Robot control records:
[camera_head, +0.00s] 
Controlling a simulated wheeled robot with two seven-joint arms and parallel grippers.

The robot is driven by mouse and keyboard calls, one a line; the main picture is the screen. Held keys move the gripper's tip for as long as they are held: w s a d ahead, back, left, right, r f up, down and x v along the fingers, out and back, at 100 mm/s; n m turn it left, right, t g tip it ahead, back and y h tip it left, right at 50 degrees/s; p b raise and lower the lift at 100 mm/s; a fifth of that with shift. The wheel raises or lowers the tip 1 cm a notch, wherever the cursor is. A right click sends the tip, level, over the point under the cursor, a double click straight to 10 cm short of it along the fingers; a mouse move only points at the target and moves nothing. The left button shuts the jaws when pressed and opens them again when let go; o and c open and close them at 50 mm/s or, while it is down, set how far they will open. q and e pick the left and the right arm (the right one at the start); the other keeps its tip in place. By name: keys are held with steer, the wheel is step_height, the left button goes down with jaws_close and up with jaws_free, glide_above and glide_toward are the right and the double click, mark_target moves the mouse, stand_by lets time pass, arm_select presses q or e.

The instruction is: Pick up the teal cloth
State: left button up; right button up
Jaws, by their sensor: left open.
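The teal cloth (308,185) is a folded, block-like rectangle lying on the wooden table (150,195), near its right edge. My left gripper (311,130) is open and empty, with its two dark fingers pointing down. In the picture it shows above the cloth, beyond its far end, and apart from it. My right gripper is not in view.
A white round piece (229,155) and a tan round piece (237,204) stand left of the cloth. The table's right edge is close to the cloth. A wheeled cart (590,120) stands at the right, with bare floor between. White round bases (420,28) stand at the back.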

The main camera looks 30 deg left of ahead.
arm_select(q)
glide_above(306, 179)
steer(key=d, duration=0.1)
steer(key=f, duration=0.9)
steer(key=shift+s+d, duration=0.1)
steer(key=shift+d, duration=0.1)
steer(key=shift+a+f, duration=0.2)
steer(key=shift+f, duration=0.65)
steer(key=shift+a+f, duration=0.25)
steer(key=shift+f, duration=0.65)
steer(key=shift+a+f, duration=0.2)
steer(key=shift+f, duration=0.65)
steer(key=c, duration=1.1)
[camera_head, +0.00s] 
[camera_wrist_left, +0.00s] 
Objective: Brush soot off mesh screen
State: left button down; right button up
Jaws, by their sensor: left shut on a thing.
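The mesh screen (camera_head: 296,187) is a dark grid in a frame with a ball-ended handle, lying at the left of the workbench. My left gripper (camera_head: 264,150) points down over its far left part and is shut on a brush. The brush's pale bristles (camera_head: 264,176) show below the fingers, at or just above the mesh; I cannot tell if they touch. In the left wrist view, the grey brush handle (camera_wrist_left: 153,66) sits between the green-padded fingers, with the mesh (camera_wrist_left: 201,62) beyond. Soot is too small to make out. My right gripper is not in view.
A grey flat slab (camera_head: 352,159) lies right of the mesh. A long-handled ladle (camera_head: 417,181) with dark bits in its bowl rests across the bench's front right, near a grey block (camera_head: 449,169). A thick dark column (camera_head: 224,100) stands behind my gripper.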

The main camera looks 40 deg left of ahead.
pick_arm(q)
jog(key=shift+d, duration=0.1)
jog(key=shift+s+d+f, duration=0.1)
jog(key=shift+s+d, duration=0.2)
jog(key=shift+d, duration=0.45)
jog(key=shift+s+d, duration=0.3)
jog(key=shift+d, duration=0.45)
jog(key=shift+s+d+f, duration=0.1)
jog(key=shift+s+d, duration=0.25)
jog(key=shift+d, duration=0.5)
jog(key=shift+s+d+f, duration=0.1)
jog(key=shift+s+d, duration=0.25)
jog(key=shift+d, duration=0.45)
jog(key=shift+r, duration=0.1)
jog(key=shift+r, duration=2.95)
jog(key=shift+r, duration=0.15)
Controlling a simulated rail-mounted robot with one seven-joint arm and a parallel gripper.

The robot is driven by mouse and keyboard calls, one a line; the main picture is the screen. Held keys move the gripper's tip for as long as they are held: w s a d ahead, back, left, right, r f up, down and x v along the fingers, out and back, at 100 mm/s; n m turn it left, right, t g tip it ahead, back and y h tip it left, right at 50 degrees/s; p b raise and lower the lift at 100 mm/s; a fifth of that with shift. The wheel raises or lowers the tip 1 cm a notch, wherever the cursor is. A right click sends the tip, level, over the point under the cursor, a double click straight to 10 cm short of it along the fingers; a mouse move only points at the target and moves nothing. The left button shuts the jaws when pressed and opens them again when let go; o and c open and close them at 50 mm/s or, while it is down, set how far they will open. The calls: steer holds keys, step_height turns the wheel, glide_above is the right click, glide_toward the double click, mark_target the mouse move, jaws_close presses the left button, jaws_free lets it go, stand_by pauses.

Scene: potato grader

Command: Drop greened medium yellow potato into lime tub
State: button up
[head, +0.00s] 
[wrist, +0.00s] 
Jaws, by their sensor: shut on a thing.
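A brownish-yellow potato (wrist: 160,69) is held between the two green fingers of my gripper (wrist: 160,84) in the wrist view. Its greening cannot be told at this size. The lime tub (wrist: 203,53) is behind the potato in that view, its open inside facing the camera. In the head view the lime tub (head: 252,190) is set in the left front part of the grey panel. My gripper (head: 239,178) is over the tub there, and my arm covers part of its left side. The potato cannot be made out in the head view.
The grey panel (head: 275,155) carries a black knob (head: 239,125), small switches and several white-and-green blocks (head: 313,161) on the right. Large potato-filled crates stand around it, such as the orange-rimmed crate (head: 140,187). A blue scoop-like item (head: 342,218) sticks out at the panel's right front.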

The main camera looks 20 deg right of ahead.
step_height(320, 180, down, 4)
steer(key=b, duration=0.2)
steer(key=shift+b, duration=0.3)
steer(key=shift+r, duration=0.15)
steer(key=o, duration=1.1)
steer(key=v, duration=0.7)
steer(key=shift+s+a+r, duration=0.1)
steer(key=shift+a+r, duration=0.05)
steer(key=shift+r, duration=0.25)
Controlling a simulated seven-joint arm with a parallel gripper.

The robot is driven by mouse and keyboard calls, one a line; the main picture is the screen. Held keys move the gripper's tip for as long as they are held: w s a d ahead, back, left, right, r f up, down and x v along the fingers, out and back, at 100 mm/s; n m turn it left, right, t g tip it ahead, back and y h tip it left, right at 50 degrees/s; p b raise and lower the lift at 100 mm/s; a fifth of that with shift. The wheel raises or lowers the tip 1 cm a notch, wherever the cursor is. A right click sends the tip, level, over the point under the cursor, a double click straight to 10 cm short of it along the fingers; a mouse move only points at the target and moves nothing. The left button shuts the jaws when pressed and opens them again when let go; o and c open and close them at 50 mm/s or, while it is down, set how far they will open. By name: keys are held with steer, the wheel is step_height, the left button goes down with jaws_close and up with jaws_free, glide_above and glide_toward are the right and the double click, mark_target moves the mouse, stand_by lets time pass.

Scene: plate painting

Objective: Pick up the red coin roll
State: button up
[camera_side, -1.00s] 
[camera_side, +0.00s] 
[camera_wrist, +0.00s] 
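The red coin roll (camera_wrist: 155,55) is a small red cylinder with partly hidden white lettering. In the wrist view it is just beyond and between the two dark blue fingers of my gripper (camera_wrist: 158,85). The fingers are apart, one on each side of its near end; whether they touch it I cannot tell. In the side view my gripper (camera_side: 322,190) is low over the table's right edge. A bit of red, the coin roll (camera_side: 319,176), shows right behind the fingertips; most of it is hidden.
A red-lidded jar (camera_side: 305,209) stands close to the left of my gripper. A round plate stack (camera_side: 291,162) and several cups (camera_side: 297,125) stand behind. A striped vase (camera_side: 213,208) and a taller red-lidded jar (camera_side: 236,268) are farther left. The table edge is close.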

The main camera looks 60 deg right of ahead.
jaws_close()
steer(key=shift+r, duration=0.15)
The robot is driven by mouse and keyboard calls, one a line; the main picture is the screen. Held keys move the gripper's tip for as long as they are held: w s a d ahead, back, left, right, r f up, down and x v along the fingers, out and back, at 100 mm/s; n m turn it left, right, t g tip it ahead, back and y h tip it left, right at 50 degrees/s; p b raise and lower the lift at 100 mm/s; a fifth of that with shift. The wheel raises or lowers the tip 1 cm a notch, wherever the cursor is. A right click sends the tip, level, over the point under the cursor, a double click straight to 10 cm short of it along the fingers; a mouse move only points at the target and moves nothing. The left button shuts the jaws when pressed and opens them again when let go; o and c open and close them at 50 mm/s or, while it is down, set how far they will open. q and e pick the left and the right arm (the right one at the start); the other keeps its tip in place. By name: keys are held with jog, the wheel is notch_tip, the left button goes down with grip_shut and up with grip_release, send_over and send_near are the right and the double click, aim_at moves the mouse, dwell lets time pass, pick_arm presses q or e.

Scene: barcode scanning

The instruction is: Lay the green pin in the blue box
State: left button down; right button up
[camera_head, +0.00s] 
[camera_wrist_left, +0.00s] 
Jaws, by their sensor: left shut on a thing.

» **Given instruction**:
Everything from the first line of the material through the line containing "State: left button up; right button up" is to be printed exactly; lines after that are to be left out.

» **The solution**:
[camera_head, +0.00s] 
Controlling a simulated wheeled robot with two seven-joint arms and parallel grippers.

The robot is driven by mouse and keyboard calls, one a line; the main picture is the screen. Held keys move the gripper's tip for as long as they are held: w s a d ahead, back, left, right, r f up, down and x v along the fingers, out and back, at 100 mm/s; n m turn it left, right, t g tip it ahead, back and y h tip it left, right at 50 degrees/s; p b raise and lower the lift at 100 mm/s; a fifth of that with shift. The wheel raises or lowers the tip 1 cm a notch, wherever the cursor is. A right click sends the tip, level, over the point under the cursor, a double click straight to 10 cm short of it along the fingers; a mouse move only points at the target and moves nothing. The left button shuts the jaws when pressed and opens them again when let go; o and c open and close them at 50 mm/s or, while it is down, set how far they will open. q and e pick the left and the right arm (the right one at the start); the other keeps its tip in place. By name: keys are held with steer, the wheel is step_height, the left button goes down with jaws_close and up with jaws_free, glide_above and glide_toward are the right and the double click, mark_target moves the mouse, stand_by lets time pass, arm_select presses q or e.

The instruction is: Pick up the teal cloth
State: left button up; right button up

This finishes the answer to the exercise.